Service Interruption

Incident Report for FLG

Postmortem

What Happened?

At approximately Apr 07, 2016 - 12:40 BST we were alerted to an outage by our automated monitoring. We immediately started investigating and identified that our primary database was backed up with connections.

Shortly after, at about 12:45 BST we identified the issue was caused by the logs 'logical volume' (disk space) being full.

We then attempted to increase the space allocated to it, but found that the arrangement of the disk didn't allow for this easily. Instead, we opted to curtail the logs with a database command, which we started immediately.

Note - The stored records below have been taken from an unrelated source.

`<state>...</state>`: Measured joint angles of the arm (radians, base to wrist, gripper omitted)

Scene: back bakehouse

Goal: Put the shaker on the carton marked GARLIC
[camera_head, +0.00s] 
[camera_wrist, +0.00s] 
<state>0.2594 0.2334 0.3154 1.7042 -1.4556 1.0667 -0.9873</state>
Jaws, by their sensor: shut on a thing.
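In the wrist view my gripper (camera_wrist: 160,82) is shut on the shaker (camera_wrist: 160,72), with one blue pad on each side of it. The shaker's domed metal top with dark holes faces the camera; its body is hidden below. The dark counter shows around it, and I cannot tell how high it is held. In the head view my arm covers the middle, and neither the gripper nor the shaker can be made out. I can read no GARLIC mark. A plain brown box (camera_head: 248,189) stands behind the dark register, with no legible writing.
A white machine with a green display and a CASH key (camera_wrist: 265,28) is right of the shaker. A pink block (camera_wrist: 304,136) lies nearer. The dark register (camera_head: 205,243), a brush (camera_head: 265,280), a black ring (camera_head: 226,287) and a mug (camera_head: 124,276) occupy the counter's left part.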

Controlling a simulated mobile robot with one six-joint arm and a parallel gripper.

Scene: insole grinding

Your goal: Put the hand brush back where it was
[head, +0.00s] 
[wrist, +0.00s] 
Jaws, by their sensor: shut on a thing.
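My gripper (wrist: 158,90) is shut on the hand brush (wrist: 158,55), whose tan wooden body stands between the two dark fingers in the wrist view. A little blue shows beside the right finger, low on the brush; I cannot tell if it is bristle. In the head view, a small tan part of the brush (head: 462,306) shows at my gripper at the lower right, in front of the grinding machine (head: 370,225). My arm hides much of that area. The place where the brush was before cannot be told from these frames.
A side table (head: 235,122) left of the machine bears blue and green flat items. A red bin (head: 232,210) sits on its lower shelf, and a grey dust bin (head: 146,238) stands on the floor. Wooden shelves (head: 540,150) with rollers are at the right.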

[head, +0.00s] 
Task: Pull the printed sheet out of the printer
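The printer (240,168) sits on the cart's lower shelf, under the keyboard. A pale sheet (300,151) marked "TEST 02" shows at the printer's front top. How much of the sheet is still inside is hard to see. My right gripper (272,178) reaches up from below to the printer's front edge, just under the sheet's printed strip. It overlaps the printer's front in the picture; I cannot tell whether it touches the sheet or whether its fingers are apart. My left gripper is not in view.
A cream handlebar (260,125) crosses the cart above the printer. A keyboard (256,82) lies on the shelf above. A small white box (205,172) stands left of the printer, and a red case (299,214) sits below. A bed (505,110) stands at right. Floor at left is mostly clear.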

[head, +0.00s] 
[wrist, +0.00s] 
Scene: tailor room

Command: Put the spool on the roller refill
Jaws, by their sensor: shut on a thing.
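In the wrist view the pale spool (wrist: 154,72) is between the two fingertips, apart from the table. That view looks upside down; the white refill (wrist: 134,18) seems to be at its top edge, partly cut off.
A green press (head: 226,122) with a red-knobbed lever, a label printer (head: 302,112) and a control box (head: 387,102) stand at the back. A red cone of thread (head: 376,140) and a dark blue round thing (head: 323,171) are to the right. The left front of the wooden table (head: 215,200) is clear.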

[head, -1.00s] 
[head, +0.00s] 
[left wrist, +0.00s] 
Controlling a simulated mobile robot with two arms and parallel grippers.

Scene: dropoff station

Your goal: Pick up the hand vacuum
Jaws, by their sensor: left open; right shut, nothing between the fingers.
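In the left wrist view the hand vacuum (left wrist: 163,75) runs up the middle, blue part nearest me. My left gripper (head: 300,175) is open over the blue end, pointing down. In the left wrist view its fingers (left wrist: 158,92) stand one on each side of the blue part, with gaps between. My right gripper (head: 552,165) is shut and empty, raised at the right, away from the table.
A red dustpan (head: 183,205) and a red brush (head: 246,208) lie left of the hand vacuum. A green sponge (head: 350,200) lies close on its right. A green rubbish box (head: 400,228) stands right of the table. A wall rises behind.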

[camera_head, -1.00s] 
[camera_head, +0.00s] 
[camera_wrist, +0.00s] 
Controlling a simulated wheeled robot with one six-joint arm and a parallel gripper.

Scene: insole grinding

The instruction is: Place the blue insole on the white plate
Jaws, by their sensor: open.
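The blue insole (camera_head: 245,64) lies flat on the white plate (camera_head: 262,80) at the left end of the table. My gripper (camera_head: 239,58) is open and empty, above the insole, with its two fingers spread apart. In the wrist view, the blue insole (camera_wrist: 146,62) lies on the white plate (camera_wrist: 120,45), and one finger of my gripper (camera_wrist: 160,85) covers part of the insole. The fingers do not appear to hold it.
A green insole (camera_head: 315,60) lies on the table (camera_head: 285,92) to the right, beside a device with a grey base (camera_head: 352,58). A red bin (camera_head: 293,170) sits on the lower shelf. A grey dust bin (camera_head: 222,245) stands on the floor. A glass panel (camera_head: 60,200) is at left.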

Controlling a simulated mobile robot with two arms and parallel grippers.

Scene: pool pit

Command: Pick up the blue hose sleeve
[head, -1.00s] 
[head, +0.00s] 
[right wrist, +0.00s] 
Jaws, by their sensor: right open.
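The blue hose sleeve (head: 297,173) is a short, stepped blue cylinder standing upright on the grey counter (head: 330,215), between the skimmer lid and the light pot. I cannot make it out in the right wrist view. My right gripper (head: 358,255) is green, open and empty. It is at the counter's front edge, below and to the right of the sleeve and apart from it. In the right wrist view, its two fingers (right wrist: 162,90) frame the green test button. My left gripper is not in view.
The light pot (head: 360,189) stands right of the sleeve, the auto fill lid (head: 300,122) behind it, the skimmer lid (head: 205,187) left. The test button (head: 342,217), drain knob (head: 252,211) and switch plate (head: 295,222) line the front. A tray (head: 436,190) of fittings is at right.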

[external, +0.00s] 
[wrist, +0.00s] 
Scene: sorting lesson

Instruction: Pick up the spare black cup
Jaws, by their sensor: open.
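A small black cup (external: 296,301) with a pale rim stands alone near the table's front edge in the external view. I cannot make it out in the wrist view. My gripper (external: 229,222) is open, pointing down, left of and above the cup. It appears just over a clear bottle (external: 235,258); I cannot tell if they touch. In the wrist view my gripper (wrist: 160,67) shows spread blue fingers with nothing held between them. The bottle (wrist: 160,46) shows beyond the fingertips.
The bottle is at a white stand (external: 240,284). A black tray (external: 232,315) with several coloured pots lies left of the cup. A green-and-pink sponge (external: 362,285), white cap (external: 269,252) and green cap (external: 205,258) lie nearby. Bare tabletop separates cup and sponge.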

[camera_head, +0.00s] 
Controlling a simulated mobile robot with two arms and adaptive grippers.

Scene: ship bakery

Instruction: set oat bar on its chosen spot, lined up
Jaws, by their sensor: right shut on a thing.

It's usually preferable to restore a primary server if that's possible, rather than failing over to a secondary. Our initial plan was to restore the primary. At this stage, just after we started the operation to curtail the logs, we decided to failover.

However, because of the curtailment operation, the secondary servers had stopped replicating, and we no longer had a synced (or near synced) secondary to failover to. We didn't understand the reason for this at this time, only that a 'normal' failover wasn't possible.

At approximately 13:20 BST the curtailment operation had completed and we could restore service through the same primary server.

At around 13:50 BST we understood the reason for the secondary server failures, and immediately withdrew service again. From this point, we only had the primary available.

We placed the system into a degraded state, disabled some features, and at approximately 14:51 BST we had restored service.

During the evening, we re-synced the secondary servers from the primary and the cluster was back at capacity.

Where did it go wrong?

We have monitoring for the disk usage but not for this particular situation (it was simplified above for clarity).
The curtailment operation itself was problematic and a failover at that point would have been wiser in hindsight.
We were too slow to realise that the secondary servers were no longer receiving events from the primary. This slowed recovery down.
Our system could not be forced into an 'offline' state, meaning we had to show a 'maintenance' message. This wasn't intentional.

What changes will we make?

To review all our monitoring, including for disk states.
Fix the problem with the 'offline' state (a patch is ready to go for this).
We will document a set of checks to run through after any incident, so that we can be absolutely certain of the health of each component, rather than looking at our monitoring as a whole.
Failover will receive higher priority as a recovery option. We will consider implementing a recovery target (time window), after which we must pursue a failover.

We're very sorry

We know you rely on us for 100% uptime, and we're sorry we let you down here. Rest assured we will learn and adapt because of this incident.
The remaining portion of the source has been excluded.